Not for the first time have I been asked to comment on the Barnet / Burnet association
A recent enquirer noticed that on the front page of our website is mentioned variants of the spelling of Burnett include Barnet, and this is supported by a reference on another website to Barnet being a sept of the Burnett clan. He is interested to establish to any degree at all whether his family names have a link, or he can exclude that possibility from his research.
He had traced his family history back to the early 1500s. There was the baptism of Walter Burnet on 3.2.1563, then his father Alexander Burnet, and Walter Burnet, the grandfather, all listed on the baptism record. The baptism was in Perth.
He thought that his family might have been part of the Burnett move to Leys and then may have migrated over the next 200 or 300 years or so to Auchterarder, especially as he had noticed Barnet ecclesiastical records for them, e.g. baptisms, all the way down the east Scottish coast, to Dundee, Perth and across to Auchterarder although it does seem a rather large distance to have migrated in those times.

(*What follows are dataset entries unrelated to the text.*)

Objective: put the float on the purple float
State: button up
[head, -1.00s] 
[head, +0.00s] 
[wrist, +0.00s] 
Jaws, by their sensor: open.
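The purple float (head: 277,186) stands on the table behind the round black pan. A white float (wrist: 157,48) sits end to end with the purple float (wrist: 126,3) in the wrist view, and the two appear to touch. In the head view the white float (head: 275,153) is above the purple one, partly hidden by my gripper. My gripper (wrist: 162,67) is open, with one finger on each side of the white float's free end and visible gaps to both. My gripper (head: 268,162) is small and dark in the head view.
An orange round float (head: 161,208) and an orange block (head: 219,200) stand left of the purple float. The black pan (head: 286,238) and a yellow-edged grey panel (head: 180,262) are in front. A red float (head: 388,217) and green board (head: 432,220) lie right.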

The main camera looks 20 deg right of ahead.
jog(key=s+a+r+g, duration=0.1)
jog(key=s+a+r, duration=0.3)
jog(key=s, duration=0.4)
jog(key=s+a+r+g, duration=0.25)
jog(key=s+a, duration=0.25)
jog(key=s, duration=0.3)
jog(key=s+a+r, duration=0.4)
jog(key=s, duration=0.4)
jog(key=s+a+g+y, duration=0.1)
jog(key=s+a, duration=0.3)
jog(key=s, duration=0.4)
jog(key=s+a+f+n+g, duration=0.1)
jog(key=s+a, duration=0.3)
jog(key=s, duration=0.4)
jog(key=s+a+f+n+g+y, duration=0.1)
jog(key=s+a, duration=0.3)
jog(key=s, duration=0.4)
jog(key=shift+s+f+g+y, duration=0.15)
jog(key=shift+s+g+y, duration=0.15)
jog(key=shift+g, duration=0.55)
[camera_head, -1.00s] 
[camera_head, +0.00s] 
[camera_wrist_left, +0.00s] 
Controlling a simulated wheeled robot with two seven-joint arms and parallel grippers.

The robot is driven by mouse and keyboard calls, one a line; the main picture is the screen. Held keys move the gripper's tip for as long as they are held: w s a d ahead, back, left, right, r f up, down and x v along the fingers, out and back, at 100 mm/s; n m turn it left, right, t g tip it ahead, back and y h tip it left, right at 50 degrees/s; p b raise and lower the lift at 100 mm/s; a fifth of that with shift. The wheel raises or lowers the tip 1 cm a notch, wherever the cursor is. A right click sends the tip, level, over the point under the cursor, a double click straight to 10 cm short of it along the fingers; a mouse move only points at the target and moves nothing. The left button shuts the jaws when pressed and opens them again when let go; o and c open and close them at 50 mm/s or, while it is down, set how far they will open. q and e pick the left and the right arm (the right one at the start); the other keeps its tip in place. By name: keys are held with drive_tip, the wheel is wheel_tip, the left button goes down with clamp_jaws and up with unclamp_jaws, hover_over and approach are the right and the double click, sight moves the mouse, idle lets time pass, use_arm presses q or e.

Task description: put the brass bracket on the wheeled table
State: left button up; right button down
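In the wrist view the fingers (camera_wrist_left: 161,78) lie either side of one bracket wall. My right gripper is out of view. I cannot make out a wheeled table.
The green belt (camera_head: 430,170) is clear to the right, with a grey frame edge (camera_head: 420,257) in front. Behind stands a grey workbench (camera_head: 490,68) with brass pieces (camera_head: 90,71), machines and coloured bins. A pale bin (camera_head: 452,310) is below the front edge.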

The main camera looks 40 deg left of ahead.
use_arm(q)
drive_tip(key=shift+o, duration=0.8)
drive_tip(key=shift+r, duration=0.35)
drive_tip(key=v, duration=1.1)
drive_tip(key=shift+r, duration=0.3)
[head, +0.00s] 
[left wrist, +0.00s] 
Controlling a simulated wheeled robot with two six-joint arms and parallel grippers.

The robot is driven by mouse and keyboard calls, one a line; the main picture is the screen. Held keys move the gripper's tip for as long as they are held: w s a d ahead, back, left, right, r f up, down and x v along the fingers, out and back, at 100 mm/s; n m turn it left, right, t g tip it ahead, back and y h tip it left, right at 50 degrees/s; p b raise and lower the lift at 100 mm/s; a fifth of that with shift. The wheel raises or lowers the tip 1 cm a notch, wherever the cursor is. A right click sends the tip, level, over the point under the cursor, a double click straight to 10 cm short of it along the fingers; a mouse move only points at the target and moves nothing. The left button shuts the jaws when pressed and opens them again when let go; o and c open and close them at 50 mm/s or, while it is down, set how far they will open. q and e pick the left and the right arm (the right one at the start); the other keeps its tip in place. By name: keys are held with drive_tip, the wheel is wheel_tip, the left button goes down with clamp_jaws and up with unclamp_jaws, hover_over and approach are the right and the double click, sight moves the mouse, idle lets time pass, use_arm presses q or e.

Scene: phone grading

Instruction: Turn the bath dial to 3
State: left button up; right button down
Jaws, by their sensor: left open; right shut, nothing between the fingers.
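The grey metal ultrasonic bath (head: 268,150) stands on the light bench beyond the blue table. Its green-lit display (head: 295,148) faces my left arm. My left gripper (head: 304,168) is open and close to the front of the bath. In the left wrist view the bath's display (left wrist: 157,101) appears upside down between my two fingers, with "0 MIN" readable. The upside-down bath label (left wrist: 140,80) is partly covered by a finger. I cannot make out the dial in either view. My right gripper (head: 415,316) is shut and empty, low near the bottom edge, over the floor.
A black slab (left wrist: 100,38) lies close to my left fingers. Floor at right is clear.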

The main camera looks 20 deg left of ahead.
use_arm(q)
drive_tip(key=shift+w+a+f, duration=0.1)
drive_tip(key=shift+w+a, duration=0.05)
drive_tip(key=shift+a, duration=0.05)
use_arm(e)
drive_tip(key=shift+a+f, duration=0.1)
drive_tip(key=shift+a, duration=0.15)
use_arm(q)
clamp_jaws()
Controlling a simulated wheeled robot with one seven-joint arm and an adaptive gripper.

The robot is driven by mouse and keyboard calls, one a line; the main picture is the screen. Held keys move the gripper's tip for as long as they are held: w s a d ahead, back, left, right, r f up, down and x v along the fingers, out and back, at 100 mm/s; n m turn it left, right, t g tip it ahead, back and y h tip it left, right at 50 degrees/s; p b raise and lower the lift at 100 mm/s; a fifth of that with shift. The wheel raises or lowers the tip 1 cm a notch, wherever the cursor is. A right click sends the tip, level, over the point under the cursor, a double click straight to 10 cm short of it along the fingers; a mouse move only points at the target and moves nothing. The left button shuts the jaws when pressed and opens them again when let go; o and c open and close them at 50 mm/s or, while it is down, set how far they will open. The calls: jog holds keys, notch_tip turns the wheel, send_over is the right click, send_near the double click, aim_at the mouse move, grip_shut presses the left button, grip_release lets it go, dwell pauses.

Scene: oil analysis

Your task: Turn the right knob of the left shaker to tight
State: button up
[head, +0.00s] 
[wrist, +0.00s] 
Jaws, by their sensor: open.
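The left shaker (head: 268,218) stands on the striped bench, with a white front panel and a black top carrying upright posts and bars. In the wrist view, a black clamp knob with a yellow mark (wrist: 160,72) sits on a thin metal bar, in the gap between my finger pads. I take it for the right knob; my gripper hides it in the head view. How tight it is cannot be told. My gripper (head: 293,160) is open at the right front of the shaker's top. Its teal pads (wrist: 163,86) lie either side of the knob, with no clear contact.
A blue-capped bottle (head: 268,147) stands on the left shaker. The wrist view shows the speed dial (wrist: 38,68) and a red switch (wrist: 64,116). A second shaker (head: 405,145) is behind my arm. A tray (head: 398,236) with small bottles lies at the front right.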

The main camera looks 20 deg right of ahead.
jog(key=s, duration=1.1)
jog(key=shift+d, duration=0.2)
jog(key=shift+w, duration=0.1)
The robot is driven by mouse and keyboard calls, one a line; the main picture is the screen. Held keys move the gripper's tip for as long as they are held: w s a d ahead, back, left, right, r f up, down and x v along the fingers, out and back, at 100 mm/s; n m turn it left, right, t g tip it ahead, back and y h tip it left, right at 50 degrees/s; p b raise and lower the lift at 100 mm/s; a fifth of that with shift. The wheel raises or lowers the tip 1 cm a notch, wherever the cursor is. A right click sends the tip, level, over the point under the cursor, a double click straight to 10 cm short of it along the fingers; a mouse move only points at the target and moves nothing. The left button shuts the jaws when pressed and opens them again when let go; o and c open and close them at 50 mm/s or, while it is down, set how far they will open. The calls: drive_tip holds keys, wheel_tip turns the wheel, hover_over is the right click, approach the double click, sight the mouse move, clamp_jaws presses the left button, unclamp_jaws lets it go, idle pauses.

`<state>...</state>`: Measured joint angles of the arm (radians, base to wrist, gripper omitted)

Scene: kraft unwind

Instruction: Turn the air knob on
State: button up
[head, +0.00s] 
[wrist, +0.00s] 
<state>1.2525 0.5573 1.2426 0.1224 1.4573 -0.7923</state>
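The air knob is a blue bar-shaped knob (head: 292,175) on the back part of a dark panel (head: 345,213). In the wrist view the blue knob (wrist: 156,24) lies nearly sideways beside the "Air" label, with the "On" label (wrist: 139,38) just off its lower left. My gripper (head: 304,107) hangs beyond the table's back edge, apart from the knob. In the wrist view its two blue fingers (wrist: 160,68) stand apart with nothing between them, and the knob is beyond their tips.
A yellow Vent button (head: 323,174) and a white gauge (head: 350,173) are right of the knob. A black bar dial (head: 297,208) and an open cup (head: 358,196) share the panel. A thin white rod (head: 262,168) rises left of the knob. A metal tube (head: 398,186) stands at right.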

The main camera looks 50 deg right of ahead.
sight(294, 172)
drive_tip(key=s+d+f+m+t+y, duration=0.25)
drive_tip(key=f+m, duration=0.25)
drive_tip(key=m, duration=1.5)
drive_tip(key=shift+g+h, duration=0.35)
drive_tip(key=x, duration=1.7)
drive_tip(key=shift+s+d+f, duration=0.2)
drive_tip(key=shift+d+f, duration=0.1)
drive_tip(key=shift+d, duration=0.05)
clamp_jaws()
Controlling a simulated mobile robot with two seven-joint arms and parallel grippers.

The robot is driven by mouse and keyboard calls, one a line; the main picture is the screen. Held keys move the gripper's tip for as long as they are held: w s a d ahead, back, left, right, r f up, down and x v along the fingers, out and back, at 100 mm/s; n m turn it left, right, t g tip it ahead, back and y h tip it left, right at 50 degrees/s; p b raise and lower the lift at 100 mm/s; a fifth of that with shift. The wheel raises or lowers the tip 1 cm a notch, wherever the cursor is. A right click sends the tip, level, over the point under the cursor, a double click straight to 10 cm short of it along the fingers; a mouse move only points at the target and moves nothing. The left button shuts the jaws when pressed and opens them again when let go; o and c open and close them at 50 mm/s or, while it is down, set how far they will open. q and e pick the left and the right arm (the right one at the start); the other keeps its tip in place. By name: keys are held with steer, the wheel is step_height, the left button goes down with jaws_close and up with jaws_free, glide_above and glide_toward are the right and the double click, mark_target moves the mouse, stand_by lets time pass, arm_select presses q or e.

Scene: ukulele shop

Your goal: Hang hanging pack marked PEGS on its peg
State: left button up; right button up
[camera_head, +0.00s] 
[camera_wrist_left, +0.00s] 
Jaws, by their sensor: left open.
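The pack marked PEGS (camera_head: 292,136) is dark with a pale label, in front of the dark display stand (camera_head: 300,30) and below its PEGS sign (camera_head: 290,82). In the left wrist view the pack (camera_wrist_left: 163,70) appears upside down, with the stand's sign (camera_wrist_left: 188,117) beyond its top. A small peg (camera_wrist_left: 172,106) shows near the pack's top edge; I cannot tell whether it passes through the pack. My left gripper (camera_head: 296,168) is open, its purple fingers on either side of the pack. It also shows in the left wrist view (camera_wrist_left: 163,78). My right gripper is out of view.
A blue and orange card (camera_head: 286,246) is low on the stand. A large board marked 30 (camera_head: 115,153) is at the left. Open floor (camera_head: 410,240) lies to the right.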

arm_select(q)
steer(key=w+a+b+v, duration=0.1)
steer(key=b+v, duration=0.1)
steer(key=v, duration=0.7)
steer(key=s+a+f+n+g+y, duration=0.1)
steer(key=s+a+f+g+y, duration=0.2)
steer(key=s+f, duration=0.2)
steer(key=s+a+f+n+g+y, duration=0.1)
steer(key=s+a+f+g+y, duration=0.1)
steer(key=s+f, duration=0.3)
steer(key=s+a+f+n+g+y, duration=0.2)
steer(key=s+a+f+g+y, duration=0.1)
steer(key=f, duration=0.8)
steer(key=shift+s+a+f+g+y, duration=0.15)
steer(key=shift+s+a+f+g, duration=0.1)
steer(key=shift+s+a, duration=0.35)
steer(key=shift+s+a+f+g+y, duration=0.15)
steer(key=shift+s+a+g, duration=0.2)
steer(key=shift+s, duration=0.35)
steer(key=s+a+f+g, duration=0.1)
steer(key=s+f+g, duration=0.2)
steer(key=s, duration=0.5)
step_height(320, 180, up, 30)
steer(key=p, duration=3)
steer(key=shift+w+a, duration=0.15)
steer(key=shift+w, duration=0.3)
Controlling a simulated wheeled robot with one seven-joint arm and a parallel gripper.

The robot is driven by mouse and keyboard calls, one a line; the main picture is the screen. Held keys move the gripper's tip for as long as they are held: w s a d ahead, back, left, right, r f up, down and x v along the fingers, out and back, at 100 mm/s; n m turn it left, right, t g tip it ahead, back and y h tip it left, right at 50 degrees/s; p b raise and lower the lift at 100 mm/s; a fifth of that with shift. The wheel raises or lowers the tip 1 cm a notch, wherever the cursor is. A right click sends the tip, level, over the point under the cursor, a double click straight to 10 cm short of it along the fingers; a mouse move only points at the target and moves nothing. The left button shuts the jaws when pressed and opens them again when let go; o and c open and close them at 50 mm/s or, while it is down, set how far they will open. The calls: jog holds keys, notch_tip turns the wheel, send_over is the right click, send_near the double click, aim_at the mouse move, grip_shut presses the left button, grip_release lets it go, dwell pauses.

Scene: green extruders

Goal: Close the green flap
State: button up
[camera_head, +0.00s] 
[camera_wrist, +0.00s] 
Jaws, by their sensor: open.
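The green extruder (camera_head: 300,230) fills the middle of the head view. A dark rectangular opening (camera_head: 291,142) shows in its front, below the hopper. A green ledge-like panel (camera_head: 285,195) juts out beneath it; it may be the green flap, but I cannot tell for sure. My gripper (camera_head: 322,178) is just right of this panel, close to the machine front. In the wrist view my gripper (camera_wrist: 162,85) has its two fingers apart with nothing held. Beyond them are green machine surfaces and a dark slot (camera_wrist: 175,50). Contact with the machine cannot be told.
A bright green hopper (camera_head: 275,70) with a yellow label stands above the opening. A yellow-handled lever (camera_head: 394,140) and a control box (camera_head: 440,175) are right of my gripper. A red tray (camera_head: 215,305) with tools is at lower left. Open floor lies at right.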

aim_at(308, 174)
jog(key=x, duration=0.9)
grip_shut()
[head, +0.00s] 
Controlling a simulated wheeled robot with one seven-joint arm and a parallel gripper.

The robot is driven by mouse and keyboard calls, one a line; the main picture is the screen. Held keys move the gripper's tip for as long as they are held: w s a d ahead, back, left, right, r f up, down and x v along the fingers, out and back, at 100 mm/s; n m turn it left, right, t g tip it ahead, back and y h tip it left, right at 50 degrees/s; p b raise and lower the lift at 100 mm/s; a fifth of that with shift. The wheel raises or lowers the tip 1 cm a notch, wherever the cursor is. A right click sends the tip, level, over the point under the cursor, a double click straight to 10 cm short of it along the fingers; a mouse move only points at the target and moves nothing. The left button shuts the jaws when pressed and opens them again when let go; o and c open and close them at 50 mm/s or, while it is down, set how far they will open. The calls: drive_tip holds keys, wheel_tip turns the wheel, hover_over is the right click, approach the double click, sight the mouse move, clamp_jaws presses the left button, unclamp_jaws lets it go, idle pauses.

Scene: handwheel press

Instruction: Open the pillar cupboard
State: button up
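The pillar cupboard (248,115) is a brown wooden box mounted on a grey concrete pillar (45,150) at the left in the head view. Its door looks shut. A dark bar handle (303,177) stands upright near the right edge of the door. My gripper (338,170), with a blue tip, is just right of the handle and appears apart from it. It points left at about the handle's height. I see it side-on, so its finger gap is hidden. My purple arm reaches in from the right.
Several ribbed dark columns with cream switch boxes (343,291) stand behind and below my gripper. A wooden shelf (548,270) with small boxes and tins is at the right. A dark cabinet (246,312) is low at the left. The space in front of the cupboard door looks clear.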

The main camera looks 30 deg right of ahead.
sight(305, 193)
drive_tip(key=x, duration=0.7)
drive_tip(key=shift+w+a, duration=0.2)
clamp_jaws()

The Walter Burnet (or Barnet) baptised in 1563 died in 1617 and on his will of that year he listed that he had been tenant of Woodend Farm, Kincardine, Perthshire which appeared to be owned by the Earl of Montrose,
Eileen Bailey has investigated further but, other than the fact that the two surnames are said to have evolved from “Bernard/Burnard”, she is not able to contribute anything further on a possible direct connection. The statement (on a website?) about Barnet being a “sept” of the “Burnett clan” is a bit misleading. Obviously Burnett is not a clan in the true sense of the definition and so “sept” is not really true either. The only link is the origin of the surnames as above.
In case of an individual Barnet family, one would have to research back to where it was obvious that the name had changed from Burnet and Barnet was used consistently from that point onward before it could be said that there was a definite link to Burnet. If it was the case, then that Burnet family still might not be directly linked to either the Border Burnets or the Burnetts of Leys!
She adds that Black’s “Surnames of Scotland”, which is widely regarded as the main reference on the subject, gives Barnet and Burnett as both being originally derived from Barnard but, in the case of Barnet mentions that it may also derive from the English placename Barnet. Occasionally “Burnet” may be found recorded as individual occurrences in early records as “Barnet” depending on how the local accent sounded to the church officer writing the record! Generally speaking, however, they seem to be two separate surnames and Black treats them as such in Scotland. She not found any direct link between the two in our Burnet(t) family research so far.
I would be pleased to pass on any comments from readers to the enquirer.